We have an astonishing policy on honouring soldiers killed in combat in the world wars. 62,000 Indian soldiers lost their lives in World War 1 and 87,000 in World War 2. We have not paid respect to these men who did us proud when soldiers from all over India fought and died together. Moreover, while our ‘netas’ paid homage at the Tomb of the Unknown Soldier in Moscow, even though Indian soldiers never fought alongside their Soviet counterparts, there was a disinclination to make a similar gesture elsewhere. There are strong emotions in Australia about their soldiers killed in Gallipoli, while fighting alongside Indians. Worse, we are yet to complete construction of a suitable memorial in our own capital for our soldiers killed defending the country after Independence. Modi is, however, addressing this issue.

Modi’s visit naturally focused attention on issues of concern to us including terrorism, where the threats posed by groups like Dawood’s D Company, the Lashkar-e-Taiba and the Jaish-e-Mohammed were referred to. He did not mince words when he alluded to Pakistan sponsorship of terrorism in India, the Pathankot attack and terrorism in Afghanistan. The finalisation of a roadmap for cooperation across the Pacific and Indian oceans now clears the way for increasing maritime cooperation. India should insist that this cannot be selective to suit just US interests; it must cover both our eastern and western seaboards.

Building on ties

US support for our membership of the Nuclear Suppliers’ Group (NSG) was reaffirmed. Significantly, all this was occurring at a time when China became a collaborator and apologist for Pakistan-sponsored terrorism by blocking action against the Jaish-e-Mohammed in the UN and actively opposing our membership of the NSG. What has, however, impressed people abroad is that India is now ready to make a serious effort to step up production of clean energy to address concerns on global warming.

Does this growing relationship with the US undermine our ability to strengthen ties with other major players on the world stage? The answer is no.

Almost immediately after his return, Modi called President Vladimir Putin, reiterating the importance he attaches to relations with Russia. The two leaders met in Tashkent on June 24 and have agreed to expand cooperation in areas such as space, petrochemicals and nuclear power, and measures to enhance cooperation in defence supplies and production. India has tacitly acknowledged the importance of Russia’s role in Syria. The bilateral engagement with Russia is being complemented by Indian participation in forums such as the SCO (Shanghai Cooperation Organisation), BRICS and the India-Russia-China trilateral dialogue. India can take a relaxed view of Russian supply of defence equipment such as MI 35 attack helicopters to Pakistan, which is so cash strapped that it cannot pay for expensive acquisitions like the SU 35 aircraft.

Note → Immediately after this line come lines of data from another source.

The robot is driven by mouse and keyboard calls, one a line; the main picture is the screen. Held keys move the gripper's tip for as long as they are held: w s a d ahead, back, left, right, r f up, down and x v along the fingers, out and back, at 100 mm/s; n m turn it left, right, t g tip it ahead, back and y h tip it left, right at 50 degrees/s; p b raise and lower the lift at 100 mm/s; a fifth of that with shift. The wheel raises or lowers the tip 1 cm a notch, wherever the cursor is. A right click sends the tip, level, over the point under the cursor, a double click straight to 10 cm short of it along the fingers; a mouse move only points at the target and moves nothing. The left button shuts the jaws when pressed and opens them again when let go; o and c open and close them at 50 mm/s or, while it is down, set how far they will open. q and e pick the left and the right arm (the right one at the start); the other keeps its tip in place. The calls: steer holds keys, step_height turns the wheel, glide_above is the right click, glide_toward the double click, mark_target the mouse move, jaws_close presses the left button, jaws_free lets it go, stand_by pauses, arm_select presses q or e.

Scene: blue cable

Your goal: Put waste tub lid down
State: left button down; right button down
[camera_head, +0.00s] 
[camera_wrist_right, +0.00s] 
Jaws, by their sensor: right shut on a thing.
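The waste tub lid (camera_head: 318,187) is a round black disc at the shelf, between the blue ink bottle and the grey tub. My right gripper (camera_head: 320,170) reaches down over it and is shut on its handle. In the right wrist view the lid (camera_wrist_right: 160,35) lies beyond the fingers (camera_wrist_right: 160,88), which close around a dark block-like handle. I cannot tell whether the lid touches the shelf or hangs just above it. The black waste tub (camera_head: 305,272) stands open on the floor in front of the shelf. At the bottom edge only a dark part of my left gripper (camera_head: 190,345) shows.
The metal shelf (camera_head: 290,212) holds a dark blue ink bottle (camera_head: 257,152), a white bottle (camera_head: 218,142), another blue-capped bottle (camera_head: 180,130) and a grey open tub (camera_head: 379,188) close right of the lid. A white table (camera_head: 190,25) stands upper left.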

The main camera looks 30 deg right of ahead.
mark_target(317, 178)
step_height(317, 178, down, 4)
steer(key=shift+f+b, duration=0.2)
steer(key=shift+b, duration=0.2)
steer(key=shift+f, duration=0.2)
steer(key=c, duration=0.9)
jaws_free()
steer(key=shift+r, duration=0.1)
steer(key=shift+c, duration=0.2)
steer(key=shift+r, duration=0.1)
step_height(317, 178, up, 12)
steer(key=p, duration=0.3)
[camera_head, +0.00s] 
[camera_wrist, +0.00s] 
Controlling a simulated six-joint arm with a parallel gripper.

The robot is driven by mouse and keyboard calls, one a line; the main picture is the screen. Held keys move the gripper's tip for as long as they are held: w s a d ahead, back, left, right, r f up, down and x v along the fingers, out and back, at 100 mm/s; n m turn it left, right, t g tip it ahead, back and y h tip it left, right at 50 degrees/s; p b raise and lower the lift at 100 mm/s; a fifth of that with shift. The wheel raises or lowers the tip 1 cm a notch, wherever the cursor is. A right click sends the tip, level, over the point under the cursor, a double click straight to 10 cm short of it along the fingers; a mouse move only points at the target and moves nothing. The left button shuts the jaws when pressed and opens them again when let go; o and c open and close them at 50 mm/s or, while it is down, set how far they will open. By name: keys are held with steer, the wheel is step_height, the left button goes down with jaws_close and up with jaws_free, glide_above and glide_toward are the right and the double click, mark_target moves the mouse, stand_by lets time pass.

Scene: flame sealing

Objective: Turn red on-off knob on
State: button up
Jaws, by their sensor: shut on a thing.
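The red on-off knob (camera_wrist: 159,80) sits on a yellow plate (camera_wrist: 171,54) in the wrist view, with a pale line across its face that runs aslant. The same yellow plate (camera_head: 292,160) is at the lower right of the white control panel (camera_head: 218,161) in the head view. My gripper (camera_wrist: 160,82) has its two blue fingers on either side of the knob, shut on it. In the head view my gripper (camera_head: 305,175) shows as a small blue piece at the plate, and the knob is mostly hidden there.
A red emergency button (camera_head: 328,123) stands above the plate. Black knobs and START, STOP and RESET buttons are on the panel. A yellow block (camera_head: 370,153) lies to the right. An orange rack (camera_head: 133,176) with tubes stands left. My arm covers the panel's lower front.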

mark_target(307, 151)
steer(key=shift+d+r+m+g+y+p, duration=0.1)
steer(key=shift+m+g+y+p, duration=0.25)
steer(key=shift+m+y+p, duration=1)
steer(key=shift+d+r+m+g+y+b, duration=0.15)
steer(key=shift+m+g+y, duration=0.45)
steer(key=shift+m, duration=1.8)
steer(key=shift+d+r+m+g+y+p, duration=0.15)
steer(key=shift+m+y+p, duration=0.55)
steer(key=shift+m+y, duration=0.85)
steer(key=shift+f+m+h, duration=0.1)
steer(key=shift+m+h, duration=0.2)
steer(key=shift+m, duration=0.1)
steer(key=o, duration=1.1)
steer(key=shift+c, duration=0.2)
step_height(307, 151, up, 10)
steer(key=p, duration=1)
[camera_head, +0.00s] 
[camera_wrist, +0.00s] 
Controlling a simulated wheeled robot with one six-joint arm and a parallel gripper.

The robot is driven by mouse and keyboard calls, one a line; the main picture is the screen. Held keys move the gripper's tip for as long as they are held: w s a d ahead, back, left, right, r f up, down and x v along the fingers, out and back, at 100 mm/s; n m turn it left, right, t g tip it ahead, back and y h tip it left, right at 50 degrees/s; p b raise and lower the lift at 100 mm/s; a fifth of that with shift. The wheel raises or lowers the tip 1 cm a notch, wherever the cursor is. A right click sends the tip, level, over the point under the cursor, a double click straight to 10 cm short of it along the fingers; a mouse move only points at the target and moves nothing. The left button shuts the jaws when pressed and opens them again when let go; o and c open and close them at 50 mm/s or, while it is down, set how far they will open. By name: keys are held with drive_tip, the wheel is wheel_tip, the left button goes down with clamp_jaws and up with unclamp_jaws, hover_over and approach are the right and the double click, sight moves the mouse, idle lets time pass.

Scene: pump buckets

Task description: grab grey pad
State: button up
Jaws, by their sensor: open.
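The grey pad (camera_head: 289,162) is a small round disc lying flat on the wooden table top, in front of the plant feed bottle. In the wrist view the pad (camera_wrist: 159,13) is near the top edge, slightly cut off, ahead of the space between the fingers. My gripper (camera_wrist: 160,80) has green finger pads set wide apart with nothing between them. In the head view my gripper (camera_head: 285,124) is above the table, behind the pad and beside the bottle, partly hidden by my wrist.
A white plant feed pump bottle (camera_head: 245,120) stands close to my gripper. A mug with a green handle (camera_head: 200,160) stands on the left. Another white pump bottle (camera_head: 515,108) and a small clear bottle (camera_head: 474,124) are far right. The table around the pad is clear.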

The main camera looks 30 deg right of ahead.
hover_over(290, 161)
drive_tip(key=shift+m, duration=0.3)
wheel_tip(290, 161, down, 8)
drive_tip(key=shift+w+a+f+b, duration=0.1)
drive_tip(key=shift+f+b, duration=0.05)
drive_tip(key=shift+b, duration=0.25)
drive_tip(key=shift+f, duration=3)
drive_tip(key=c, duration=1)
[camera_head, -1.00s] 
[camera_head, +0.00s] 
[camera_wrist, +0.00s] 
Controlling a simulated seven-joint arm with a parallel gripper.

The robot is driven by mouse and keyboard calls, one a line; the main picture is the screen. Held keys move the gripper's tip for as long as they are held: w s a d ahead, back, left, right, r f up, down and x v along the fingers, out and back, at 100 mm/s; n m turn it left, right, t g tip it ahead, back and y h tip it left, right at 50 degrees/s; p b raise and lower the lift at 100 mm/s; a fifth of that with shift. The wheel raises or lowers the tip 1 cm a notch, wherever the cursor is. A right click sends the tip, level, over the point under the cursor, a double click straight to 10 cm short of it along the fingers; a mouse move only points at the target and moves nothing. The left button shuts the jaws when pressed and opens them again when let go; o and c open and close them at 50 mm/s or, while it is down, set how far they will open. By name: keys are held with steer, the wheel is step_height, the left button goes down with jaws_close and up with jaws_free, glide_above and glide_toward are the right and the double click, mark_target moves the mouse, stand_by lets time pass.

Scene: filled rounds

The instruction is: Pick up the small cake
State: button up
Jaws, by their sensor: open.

While Russia has tried to experiment with pleasing China and Pakistan by supporting ‘dialogue’ with the Taliban, it is aware of the serious impact on the security of its Central Asian allies, in the event of a Taliban takeover of Afghanistan. Russia is strengthening its defence ties with Vietnam, with supply of military hardware, despite Chinese misgivings.

China in perspective

China cannot be allowed to have a veto on how we conduct our relations with others, especially given its growing nuclear, missile and security ties with Pakistan, and its efforts to undermine our relations with Saarc neighbours, including Bangladesh, Nepal and Sri Lanka. One area in which India can work together with Russia and the US is in building military potential and rendering diplomatic support to Vietnam.

The focus of its relations with China should remain on maintaining peace and tranquillity along the border and expanding economic cooperation. Given Beijing’s recent actions on Pakistan-sponsored terrorism and Indian membership of the NSG, India should respond more assertively on issues such as China’s violations of the UN Convention on the Law of the Seas. Despite the present bonhomie, Moscow and Beijing have historically had ties clouded by rivalries, tensions and mistrust. This should be borne in mind while crafting a policy of ‘strategic autonomy’.